The book is, however, a different kettle of fish from the black-and-white covered slew of erotica that pervaded bookshelves last year

The book is, however, a different kettle of fish from the black-and-white covered slew of erotica that pervaded bookshelves last year.

“My memoir came out a good year before 50 Shades and the boom in sex books that followed in 2012. It is a complicated book, and it did not sell in the same way as the E. L. James books,” Roffey says.

“I did a tantra workshop last week and two people on it said they had come because they had read my memoir, and that is why I wrote it – to inspire others, men and women. So, two years later, it is still selling and people are still reading it – and this makes me happy.”

Her satisfaction is not unwarranted. If writing a memoir is hard, it is even harder when one is writing about one’s own sex life; nigh on impossible when one is a native of a small country.

“I come from a small place, Trinidad, where everyone knows everyone and it is on sale in bookshops there. I believe in taking risks as a writer, and when I’ll be 70, and looking back on my career, I know I’ll be proud I took the risk of writing about my sexual life,” the writer says.

Although based in London, Roffey’s work is intimately linked with her native Trinidad.

“I usually embark on a first draft in Trinidad and feel that being in the place I am writing about is crucial,” Roffey says.

“I tend to write the second/third drafts at home at my desk in my flat in London. Having a secluded spot is key. In Trinidad I have a few bolt holes where I go to write, quiet places in the bush or by the sea, just me and my computer and a good view. Solitude is important.
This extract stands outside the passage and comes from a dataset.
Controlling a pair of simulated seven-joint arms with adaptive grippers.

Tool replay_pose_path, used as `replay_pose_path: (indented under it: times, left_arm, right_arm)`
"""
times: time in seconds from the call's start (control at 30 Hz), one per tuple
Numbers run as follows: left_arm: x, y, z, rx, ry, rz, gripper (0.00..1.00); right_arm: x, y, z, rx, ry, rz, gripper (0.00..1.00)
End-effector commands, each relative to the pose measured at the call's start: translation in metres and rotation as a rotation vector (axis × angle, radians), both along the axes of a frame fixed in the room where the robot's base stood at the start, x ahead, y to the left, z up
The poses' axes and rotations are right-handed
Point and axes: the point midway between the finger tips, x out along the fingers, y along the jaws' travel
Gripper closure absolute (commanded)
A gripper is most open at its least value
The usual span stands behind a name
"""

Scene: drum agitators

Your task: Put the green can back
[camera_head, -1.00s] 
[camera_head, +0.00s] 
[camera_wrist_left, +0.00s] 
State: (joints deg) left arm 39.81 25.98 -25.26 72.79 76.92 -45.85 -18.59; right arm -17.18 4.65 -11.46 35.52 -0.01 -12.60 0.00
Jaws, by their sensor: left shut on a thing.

Weeks of it.”

Apart from being drafted there, Roffey’s works are very much based on her own roots. For example, Archipelago, which earlier this year won the OCM Bocas Prize for Caribbean Literature, was inspired by her brother’s home being knocked down in a flood.

“My first three novels are all very grounded in my life, my family’s life, the place I grew up and what I know.

“They are all dedicated to family members. The novel I am writing now is a big leap. It’s about an attempted coup d’état. It has nothing to do with me or my family.”

Apart from Inizjamed’s invite to participate in this year’s Mediterreanean Literature Festival, her family is her other – tenuous – link to Malta.

“My mother’s maiden name is Garrana. I think this is a Maltese name. My mother was born in Egypt and her father was half-Maltese, and I have never been to Malta. I’m very much looking forward to it. Apparently, I look Maltese.”